RIYADH: Saudi Arabia, the EU and along with Egypt and Jordan have issued a statement to revitalize the Palestinian-Israeli peace process, state news SPA reported on Tuesday.
Saudi Foreign Minister Prince Faisal bin Farhan, Saudi foreign minister, co-chaired a meeting that also including the Ahmed Aboul Gheit, the secretary-general of the Arab League; Josep Borrell, EU’s high representative for Foreign Affairs and Security Policy; Ayman Safadi, deputy prime minister and foreign minister of Jordan; Sameh Shoukry, Egypt’s foreign minister.
The meeting was attended by representatives from nearly 70 countries and international organizations, and included around 50 speakers from diverse nations.
The meeting sought to produce a Peace Supporting Package that “will maximize peace dividends for the Palestinians and Israelis once they reach a peace agreement,” report noted.
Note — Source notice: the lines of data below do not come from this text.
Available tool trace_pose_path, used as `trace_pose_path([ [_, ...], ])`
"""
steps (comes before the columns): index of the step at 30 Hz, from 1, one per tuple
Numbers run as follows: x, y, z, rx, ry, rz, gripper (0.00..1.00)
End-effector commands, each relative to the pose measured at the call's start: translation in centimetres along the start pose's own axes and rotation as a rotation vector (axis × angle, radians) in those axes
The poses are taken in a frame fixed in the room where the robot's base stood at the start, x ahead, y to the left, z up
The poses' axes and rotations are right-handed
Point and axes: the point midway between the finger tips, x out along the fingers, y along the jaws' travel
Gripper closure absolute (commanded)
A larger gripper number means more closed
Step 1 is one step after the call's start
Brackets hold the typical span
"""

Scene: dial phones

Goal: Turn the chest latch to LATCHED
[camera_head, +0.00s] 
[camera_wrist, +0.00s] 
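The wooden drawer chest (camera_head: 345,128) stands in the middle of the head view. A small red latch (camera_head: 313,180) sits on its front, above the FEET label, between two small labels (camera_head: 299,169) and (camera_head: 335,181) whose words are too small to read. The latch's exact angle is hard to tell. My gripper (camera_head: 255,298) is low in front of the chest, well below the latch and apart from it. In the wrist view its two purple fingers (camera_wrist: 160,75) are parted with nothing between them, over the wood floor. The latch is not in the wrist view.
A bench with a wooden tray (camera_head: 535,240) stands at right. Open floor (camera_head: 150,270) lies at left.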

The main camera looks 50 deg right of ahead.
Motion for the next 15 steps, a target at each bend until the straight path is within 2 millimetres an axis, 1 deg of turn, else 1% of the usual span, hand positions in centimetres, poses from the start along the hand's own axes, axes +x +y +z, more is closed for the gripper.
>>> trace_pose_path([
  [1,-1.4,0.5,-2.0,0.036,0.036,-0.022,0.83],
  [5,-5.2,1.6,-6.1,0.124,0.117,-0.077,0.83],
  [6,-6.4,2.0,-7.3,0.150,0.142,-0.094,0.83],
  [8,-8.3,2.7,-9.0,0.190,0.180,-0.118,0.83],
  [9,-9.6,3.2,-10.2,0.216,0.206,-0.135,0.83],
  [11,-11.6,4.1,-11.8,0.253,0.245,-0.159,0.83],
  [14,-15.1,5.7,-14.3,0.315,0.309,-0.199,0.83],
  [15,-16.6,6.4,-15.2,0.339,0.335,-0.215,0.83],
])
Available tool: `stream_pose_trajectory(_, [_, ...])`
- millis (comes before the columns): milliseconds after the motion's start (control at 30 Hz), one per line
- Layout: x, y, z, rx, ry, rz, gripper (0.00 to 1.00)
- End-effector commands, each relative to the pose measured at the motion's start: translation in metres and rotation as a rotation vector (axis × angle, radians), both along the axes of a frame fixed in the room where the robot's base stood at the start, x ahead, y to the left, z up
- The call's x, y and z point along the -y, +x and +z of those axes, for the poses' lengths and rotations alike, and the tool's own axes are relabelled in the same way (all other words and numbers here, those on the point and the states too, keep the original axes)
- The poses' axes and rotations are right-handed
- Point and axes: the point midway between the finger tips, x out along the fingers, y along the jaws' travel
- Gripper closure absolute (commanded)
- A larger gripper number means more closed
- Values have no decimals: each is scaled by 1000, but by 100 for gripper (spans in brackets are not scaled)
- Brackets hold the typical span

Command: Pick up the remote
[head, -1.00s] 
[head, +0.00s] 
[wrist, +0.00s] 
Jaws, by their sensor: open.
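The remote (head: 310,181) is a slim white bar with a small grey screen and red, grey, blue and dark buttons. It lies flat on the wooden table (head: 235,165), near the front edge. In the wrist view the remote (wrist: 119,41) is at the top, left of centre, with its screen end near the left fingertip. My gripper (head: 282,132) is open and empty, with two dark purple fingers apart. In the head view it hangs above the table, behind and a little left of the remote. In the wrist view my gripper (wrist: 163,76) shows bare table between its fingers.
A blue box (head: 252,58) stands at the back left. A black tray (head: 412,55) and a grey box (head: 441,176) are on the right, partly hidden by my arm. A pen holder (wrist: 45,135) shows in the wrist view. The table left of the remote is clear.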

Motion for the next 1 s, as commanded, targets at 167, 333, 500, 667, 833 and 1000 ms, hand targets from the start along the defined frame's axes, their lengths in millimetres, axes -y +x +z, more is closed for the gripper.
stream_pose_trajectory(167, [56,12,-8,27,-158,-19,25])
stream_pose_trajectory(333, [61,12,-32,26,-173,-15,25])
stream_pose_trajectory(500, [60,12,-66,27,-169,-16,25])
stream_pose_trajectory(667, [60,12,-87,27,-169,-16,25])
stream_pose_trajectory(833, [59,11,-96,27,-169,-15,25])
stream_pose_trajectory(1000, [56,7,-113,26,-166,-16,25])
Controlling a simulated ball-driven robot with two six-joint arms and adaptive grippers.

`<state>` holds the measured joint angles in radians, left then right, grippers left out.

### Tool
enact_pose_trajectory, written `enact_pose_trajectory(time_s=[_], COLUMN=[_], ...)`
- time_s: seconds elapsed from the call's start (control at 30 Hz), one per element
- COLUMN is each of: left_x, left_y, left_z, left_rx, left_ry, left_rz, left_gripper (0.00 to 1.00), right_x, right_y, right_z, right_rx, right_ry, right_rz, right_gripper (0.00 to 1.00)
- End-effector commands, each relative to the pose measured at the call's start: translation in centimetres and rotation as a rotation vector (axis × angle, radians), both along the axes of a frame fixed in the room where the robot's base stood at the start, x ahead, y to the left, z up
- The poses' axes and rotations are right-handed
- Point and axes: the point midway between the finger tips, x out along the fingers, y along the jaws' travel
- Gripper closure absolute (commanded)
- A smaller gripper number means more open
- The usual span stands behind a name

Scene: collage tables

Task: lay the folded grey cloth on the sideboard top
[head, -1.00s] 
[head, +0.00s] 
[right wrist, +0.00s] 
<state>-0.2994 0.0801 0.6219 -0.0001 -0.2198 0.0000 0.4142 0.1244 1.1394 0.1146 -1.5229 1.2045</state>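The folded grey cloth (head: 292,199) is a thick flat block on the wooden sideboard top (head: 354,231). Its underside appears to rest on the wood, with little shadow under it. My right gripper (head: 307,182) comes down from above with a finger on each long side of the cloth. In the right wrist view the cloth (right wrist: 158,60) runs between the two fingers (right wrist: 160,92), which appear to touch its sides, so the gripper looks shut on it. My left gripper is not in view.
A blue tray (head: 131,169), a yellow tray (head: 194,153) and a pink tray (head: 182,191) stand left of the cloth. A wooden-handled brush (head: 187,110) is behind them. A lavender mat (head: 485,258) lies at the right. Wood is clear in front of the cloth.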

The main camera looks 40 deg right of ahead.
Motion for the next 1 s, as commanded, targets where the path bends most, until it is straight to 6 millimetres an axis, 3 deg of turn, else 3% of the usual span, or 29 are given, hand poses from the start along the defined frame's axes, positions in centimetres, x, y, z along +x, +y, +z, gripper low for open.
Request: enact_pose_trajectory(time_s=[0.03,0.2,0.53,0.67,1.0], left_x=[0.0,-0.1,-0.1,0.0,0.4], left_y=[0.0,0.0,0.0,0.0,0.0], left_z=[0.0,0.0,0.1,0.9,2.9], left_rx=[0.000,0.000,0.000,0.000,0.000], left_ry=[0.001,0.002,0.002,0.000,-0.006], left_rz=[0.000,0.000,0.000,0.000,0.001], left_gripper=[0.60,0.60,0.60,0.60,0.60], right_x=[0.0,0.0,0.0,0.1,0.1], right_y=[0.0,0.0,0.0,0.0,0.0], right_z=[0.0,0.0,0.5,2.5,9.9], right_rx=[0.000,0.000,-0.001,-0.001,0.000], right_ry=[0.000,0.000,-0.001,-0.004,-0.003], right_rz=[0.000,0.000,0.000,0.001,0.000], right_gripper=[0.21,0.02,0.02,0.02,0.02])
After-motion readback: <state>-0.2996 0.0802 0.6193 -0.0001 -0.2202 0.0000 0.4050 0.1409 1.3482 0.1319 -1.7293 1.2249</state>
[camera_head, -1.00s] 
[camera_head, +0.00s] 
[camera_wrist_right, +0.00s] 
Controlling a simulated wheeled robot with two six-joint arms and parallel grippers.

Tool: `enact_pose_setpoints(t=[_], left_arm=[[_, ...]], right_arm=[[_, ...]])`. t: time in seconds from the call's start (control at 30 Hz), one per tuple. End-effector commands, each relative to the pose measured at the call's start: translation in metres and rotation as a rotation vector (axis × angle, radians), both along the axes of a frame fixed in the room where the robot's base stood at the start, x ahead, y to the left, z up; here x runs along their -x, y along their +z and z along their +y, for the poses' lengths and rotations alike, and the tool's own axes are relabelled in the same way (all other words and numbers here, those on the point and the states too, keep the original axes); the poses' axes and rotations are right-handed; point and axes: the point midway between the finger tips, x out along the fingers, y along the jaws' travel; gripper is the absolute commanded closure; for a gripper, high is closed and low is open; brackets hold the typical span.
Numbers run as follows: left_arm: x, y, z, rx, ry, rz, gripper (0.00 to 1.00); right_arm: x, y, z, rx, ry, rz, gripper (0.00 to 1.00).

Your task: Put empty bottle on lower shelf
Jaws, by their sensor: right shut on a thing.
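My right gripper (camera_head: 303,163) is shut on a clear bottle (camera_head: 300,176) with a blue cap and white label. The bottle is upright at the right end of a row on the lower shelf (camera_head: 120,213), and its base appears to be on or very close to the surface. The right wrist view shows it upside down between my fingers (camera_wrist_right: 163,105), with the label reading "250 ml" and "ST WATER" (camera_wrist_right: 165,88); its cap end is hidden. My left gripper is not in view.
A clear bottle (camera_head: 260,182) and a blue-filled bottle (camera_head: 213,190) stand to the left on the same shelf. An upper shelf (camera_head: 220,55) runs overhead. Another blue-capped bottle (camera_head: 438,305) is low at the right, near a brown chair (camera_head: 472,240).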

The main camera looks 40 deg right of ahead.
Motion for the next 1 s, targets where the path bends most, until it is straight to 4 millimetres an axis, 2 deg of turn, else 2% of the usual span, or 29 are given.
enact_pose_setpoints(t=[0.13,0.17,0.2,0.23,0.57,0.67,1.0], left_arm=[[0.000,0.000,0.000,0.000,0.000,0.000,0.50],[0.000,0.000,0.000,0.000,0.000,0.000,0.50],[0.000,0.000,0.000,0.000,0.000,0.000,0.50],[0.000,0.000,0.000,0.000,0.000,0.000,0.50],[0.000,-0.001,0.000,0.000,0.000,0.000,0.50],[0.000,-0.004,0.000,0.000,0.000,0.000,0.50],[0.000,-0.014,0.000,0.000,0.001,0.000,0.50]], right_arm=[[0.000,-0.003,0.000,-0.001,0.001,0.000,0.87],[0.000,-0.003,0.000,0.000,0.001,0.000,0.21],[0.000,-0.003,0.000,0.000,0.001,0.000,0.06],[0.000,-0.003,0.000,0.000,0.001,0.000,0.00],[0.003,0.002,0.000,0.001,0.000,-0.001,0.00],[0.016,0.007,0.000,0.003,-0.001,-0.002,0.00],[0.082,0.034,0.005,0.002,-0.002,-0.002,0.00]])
“It seeks to produce detailed programs and contributions, conditional upon achieving a final status agreement, that will support the peace, and ensure that all peoples of the region reap its benefits. The effort seeks to ensure that Peace Day is a day of opportunity and promise, thus incentivizing earnest efforts to reach it.”
The statement noted that Israeli-Palestinian peace continued to be elusive since the peace process was launched in Madrid in 1991 as signed agreements, including the Oslo accords, have not been fully honored.
“The occupation continues and with it come a number of complications and difficulties that lead the parties further away from a possible agreement. The situation on the ground is proving to be untenable and the status quo is becoming impossible to accept, all the more in an international situation plagued with conflicts. Ignoring the need to revitalize the peace process is neither helpful to the parties nor to the present and future of the Middle East.”
The renewed effort is based on the urgent need to preserve the Two State Solution ensuring a viable sovereign independent and contiguous Palestinian state based on the June 4, 1967 lines, the SPA report added.
“The need to revitalize a meaningful peace process to achieve the Two State Solution, in accordance with international law, UNSC resolutions, the 2002 Arab Peace Initiative and the 2013 EU peace supporting offer cannot be overemphasized. The alternative is further deterioration that will threaten regional and international security,” the statement added.
“The Peace Day Effort builds, among others, on the Arab Peace Initiative (API), which was adopted by the Arab States to lay out their vision for a comprehensive regional peace and its terms and requirements. Predicated on the full withdrawal from all Palestinian and Arab territories occupied since 1967 in exchange for full normalization, the API was later endorsed by the Organization of Islamic Cooperation and welcomed by the European Union and the United Nations.
“The Peace Day Effort also builds on the 2013 EU offer to provide an “unprecedented package of political, security and economic support” to both parties in the context of a final status agreement.”
The conveners also launched working groups charged with elaborating the components of the comprehensive Peace Supporting Package, and all participants were invited to contribute to the working groups.
The Working Groups will focus on identifying substantive elements of the Peace Supporting Package, and will convene in principle at Special Envoy or Ambassadorial level and will benefit from input by experts.